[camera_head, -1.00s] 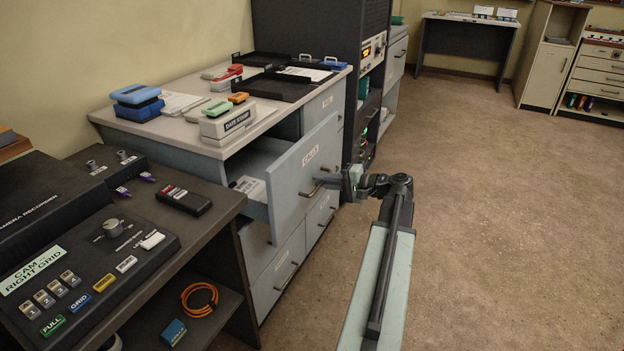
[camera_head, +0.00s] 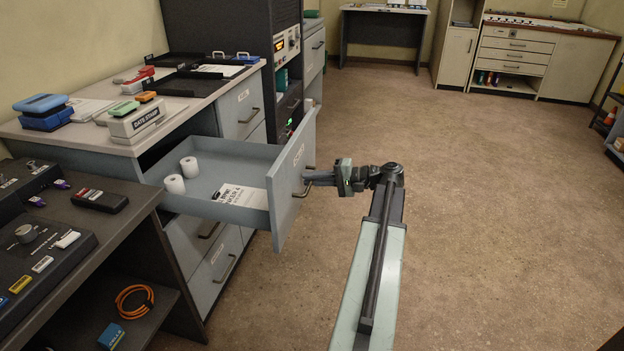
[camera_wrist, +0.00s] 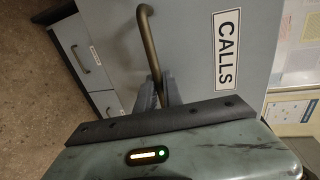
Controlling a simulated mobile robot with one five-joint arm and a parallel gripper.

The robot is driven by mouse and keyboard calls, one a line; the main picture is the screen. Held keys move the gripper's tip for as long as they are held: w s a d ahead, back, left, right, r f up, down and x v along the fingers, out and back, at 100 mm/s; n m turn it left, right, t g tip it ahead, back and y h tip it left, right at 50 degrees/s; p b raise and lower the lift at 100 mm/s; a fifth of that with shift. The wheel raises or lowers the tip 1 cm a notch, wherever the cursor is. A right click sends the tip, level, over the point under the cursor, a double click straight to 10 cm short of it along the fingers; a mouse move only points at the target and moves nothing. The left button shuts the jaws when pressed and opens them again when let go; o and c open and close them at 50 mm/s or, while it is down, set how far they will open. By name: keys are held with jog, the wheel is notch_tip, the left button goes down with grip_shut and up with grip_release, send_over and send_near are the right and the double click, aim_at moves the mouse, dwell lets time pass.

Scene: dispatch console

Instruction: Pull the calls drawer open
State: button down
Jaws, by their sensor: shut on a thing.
☆ ☆ ☆ ☆
§ Written request
Repeat the lines exactly as they stand, from the opening line of the data through the line with "Controlling a simulated". Pictures stay out of the copy.

§ Solution for this task
[camera_head, -1.00s] 
[camera_head, +0.00s] 
[camera_wrist, +0.00s] 
Controlling a simulated mobile robot with one five-joint arm and a parallel gripper.

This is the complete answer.